You never have to touch CMake unless you want to.
🧱 Composable Interfaces
CppForge creates standard, override-ready interfaces for every generated module. These are designed for testability, extension, and inversion of control. Developers write only the logic; the glue is already there.
Encourages a clean separation between core logic and system boundaries.
🔌 Plugin-Ready Foundation
From the start, the engine is built with plugins in mind — whether for source analysis, metadata extraction, DI, or CI hooks. CppForge is positioning itself as a pluggable, opinionated, developer-focused platform.

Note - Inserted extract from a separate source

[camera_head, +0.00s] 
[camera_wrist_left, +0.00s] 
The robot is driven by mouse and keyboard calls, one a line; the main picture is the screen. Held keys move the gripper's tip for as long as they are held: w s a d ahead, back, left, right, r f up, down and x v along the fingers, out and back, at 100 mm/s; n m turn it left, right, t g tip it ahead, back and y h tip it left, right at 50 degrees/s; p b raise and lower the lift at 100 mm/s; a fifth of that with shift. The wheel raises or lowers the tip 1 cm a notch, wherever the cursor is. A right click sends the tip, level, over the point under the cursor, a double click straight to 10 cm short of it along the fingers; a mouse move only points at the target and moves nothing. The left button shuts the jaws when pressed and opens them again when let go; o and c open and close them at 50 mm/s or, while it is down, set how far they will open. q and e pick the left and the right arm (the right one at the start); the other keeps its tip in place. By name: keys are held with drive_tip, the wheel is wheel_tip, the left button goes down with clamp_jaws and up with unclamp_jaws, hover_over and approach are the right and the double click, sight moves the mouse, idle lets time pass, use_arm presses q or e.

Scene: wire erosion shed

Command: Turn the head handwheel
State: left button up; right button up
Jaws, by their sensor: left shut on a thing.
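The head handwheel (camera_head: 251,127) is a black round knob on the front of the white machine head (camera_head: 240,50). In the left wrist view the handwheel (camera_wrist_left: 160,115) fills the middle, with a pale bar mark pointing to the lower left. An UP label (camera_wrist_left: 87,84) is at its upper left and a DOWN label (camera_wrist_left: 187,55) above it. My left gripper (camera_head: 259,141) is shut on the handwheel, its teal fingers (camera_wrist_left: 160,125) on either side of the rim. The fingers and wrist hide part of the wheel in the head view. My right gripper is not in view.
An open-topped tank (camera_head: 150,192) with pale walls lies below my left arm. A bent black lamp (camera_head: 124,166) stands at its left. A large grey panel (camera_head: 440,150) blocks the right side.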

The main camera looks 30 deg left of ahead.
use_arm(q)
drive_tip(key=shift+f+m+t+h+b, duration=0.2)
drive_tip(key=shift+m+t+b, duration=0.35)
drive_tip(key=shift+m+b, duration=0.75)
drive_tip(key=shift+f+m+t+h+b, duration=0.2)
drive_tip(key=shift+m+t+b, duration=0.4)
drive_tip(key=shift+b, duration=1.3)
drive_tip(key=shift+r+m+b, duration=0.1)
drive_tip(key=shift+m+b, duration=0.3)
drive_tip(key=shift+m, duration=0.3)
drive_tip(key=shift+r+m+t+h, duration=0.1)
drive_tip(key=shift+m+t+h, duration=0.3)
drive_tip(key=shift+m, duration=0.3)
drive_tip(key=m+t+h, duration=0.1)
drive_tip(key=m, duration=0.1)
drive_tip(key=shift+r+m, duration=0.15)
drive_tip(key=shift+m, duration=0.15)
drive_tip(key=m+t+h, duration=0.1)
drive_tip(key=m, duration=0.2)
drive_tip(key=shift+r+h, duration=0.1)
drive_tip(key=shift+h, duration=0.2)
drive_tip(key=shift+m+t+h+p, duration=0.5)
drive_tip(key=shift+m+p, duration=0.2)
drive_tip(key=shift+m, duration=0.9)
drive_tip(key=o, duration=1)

Future tools like DI or clustering will simply drop into place.
🧭 Run Configuration Support
Scenarios generate test runners with built-in CLion support — each test can have its own green button, making BDD development visible, trackable, and clickable.
That scenario you defined? It now lives in your IDE’s test runner — no config required.
This is just scratching the surface — we’re building towards something where the developer experience leads the architecture, not the other way around.